*DATA PROVIDED:*
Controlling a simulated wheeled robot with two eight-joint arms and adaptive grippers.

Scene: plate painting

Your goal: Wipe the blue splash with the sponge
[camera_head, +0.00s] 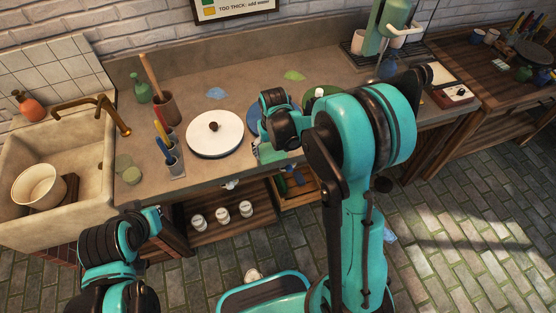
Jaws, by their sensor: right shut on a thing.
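A pale blue splash (216,93) lies on the counter, behind the white round plate with a dark knob. My right gripper (260,150) is low at the counter's front edge, just right of the plate, and mostly hidden by my own arm. It is shut on a thing, of which only a small greenish part shows; I cannot tell for sure that it is the sponge. The splash is behind and left of this gripper, clear of it. My left arm is at the lower left, in front of the counter; its fingers do not show.
The white plate (215,134) stands between the gripper and the splash's left side. A green splash (293,75) lies at the back. Tool holders (167,110), a green bottle (142,88) and a sink (55,150) are at left.

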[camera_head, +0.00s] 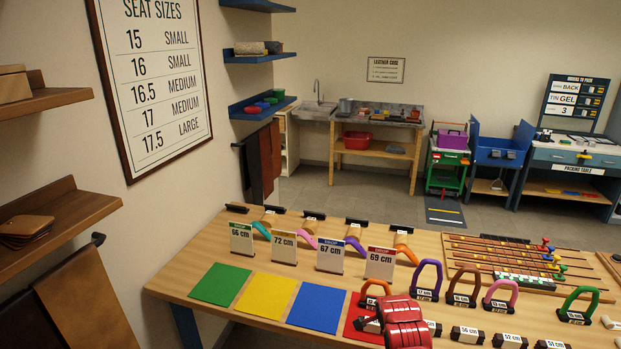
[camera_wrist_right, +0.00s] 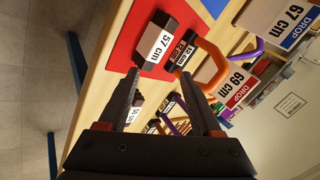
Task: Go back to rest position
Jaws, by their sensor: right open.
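My right gripper (camera_wrist_right: 160,76) is open in the right wrist view, with nothing between its two dark fingers. A dark block labelled 57 cm (camera_wrist_right: 153,47) lies beyond the fingertips on the red mat (camera_wrist_right: 122,42), apart from the fingers as far as I can tell. An orange arch (camera_wrist_right: 212,65) stands close beyond the right fingertip in that view. In the head view, my red right arm covers part of the red mat (camera_head: 362,312) at the table's front; the fingers cannot be made out there. My left gripper is out of view.
The wooden table (camera_head: 190,262) carries green (camera_head: 220,284), yellow (camera_head: 266,295) and blue (camera_head: 316,306) mats. Behind them stand drop cards (camera_head: 285,247) and coloured arches. Purple (camera_head: 427,280) and green (camera_head: 580,303) arches and labelled blocks (camera_head: 467,334) crowd the right. Shelves (camera_head: 60,215) line the left wall.

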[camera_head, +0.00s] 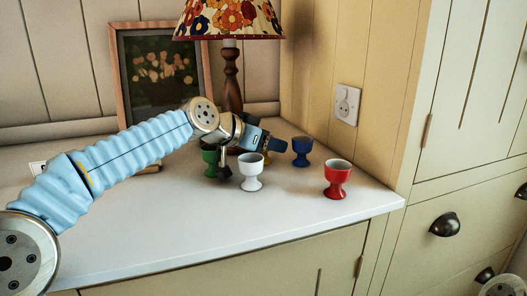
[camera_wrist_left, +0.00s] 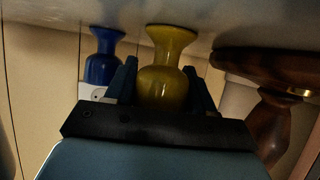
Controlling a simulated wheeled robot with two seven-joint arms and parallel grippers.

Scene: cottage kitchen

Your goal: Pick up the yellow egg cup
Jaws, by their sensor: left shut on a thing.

*TASK:*
Collect the lines of the records that include the string "arms".

*WRITTEN ANSWER:*
Controlling a simulated wheeled robot with two eight-joint arms and adaptive grippers.
Controlling a simulated wheeled robot with two seven-joint arms and parallel grippers.

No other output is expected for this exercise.